Following on from our feature on festival activation models (via Frukt), this piece will explore one of the most impressive music festival activations we’ve seen to date: The Jägerhaus.
What is the Jägerhaus? It’s a 20×20 meter space consisting of 4 distinct areas: The Lodge, The Backyard, The Warehouse and The Loft. The space is fully programmed for both night and day activities, which draw on Jägermeister–backed artists and the features of the installation itself. With a price tag of £1 million, this effort by the brand represents some next-level thinking so far as experiential marketing goes. Naturally, the brand wants to get the most out of it; music fans can expect to see the Jägerhaus at key festival properties including:
Field Day – London 6th-7th June
Kendal Calling – Cumbria, 30th July – 2nd August
Bloodstock – Derbyshire, 6th – 9th August
Rebellion – Blackpool, 6th – 9th August
BoomTown – Winchester, 13th-16th August
Bestival – Isle of Wight, 10th-13th September
Damnation – Leeds, 7th November
What makes this a next-level activation?
Choice of festival property:
Jägermeister hasn’t gone for the biggest, brightest festivals. Field Day is utter musicophile debauchery, whereas Bloodstock (as the name suggests) is a full on heavy metal affair. The festivals are well established but still cater toward a fairly specific cross-section of young music lovers. This is the advantage of operating in such a diverse market (the UK in this case), as mid-sized festivals have to work quite hard themselves to find their own identity in the mix. Actually it may be helpful to profile a festival property like a person when weighing up your options: what clothes would it wear? What activities would it love to participate in? Would it chill out and listen to a mix, or go on a wild bender in a dive bar? By targeting mid-level properties, the brand gets to cultivate a special presence for itself, which wouldn’t be possible at Glastonbury for example, where the sheer size of the event could threaten to blotch it out.
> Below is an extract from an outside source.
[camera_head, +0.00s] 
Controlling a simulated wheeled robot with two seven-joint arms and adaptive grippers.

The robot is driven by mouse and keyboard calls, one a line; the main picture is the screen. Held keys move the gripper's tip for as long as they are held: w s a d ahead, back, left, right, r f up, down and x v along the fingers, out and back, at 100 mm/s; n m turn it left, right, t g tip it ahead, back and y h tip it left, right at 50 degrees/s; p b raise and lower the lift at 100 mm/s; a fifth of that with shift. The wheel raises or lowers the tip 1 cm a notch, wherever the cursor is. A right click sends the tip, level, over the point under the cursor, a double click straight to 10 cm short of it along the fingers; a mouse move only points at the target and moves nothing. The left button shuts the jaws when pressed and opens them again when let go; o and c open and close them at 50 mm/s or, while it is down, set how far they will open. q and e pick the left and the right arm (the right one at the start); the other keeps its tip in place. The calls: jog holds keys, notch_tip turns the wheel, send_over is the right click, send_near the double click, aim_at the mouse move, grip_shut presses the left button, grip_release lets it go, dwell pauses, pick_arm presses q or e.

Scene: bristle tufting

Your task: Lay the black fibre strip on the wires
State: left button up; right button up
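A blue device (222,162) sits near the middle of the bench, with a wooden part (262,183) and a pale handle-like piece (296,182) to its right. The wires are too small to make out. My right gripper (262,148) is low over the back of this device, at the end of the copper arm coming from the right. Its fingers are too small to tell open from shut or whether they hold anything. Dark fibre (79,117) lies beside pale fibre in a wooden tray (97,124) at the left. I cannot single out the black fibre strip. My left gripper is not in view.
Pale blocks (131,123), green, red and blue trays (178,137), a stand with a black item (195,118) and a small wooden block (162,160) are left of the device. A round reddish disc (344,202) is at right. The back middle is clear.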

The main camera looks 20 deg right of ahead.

There’s no doubt about it: the Jägermeister team are getting their hands dirty and really curating an experience within an experience. The space is being programmed with talent that the brand itself has sourced via its broader music initiatives. The installation itself ‘does stuff’ which is interesting but on topic. The entrance tunnel for example stimulates fans’ sense of smell, featuring a fragrant mist of 52 herbs (representing the ingredients found in the spirit). The lodge looks like it is part of the story of the festival, a part of another world. You can’t help but want to explore.
Concept and Planning:
This activation would have taken an incredible amount of foresight. For starters, the activation in each case needs to be situated in a woodland area, which would have involved surveying the market for ideal locations whilst ensuring the festival was a fit months beforehand. Then of course there are the unique logistical challenges – the price you pay for great creative. The activation is also being complemented by online social amplification that needs a great deal of planning in order to ensure off and online activity meets coherently. Luckily the design itself is intriguing enough that people will want to take pictures and share their experience of the Lodge and other elements without much prompting.
To summarize, Jägermeister’s “Jägerhaus” really exemplifies what can be done if a brand works closely with festival organizers to go a few steps beyond your typical ‘brand box’. It’s a big commitment and requires a lot of planning, but in Jägermeister’s case it is worth it. The best case scenario would be that people leave the festival believing that this too was a part of a great day out, and something to look forward to returning to in future years.